Don't Lose Money in the Stupid Corner

The Dunning-Kruger Effect

Justin Kruger and David Dunning have conducted some excellent research into incompetence, providing invaluable pointers for investors who don’t want to waste their lives following up dead-end leads and engaging in pointless debates. What they discovered is not just that the incompetent are, well, incompetent but that they’re so bloody stupid that don’t know that they’re completely useless.

In fact, sometimes they’re so dumb they can’t even tell when someone else is more knowledgeable than them. Think Forrest Gump debating quantum mechanics with Albert Einstein. Only one winner there, in Forrest’s eyes.

Inflated Self Assessments

Kruger and Dunning’s research is entitled: Unskilled and Unaware of It: How Difficulties in Recognising One’s Own Incompetence Lead to Inflated Self-Assessments. Anyone who spends any social time on investment activities will probably recognise someone from that description. If you don’t perhaps it’s time to take a good hard look in the mirror...

The research in question is an extension to the overconfidence biases often exhibited by people in a wide range of disciplines. It turns out that some people aren’t just normally overconfident but that their self-image is so out of kilter with reality that it brings into question their ability to provide useful analysis of pretty much anything. Basically they’re unbelievably bad and don’t know it, taking the concept of overconfidence to a whole new (low) level.

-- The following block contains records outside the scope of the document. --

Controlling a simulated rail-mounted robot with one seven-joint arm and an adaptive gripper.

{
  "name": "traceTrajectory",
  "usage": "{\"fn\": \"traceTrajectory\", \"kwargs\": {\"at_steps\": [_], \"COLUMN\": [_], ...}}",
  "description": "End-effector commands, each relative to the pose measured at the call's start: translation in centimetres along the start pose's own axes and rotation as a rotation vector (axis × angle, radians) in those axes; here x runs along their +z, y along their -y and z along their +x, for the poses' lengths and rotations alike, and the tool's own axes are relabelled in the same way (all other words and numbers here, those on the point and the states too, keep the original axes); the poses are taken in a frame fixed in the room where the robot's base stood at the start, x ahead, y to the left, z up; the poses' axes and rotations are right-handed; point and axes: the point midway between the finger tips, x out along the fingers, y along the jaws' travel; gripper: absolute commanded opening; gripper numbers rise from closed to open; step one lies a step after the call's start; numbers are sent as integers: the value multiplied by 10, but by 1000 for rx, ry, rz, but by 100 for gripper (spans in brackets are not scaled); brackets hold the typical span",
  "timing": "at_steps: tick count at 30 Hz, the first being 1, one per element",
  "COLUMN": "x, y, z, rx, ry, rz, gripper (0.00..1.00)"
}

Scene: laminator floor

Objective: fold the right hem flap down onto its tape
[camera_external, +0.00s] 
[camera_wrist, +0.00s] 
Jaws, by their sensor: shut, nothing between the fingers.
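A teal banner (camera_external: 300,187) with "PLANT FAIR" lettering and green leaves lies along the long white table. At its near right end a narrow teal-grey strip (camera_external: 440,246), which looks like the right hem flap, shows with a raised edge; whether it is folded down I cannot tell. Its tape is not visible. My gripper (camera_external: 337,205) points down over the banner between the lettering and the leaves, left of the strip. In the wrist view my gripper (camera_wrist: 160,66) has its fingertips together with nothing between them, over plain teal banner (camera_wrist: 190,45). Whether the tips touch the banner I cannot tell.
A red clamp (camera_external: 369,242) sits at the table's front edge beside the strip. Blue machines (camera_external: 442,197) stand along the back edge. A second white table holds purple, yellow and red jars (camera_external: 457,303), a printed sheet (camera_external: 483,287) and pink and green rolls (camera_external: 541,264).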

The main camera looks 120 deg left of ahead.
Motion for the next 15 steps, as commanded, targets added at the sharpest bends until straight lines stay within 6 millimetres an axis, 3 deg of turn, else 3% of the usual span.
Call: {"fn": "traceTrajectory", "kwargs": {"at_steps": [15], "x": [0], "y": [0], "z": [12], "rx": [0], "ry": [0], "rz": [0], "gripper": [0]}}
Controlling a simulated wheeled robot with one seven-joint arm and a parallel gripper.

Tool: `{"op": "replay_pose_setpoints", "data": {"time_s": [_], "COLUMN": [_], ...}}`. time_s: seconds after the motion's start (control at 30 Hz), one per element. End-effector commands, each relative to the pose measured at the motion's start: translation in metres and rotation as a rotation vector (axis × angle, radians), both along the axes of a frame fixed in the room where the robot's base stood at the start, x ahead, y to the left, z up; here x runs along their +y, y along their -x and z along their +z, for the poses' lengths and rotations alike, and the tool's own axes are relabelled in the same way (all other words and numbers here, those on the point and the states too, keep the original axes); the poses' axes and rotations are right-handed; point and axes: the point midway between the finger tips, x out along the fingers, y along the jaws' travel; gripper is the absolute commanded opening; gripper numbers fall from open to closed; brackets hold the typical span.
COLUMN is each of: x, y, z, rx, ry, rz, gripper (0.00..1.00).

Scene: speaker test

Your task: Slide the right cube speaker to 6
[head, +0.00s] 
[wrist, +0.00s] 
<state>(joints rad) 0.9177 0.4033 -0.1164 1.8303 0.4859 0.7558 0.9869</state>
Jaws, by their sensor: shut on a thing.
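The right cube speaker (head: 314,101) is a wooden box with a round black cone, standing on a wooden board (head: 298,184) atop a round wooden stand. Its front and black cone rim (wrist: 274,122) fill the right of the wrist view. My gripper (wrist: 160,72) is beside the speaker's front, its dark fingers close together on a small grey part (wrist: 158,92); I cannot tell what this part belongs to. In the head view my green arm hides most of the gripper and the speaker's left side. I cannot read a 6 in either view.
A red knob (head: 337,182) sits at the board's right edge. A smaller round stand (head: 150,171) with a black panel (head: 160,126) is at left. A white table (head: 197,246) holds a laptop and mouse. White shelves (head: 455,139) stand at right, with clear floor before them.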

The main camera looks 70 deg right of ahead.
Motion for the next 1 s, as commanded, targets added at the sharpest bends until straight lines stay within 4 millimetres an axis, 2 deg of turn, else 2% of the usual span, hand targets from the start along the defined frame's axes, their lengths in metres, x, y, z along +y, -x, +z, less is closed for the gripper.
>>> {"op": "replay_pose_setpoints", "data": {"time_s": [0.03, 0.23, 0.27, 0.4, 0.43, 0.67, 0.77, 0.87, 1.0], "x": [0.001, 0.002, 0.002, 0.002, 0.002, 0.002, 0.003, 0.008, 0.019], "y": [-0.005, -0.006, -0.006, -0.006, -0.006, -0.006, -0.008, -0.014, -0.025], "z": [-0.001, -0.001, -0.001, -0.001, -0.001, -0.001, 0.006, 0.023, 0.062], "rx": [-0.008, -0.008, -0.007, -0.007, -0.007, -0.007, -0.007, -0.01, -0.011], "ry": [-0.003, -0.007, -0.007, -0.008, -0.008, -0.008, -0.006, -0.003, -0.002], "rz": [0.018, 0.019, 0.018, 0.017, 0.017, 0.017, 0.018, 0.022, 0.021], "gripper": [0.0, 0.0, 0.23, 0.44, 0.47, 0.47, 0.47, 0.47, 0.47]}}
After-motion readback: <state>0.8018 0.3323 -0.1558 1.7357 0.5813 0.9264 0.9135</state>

Mega-bad at Meta-cognition

What Dunning and Kruger showed was that there’s a subset of people who are especially poor at assessing their own abilities – meta-cognition, in the jargon – over and above normal issues of overconfidence and over-optimism. Although nearly everyone overestimates their ability a bit – they roughly think they’re about 6% better than they actually are – the serially stupid do so to a massive extent – of the order of 60%: they think they're good when they're really rubbish.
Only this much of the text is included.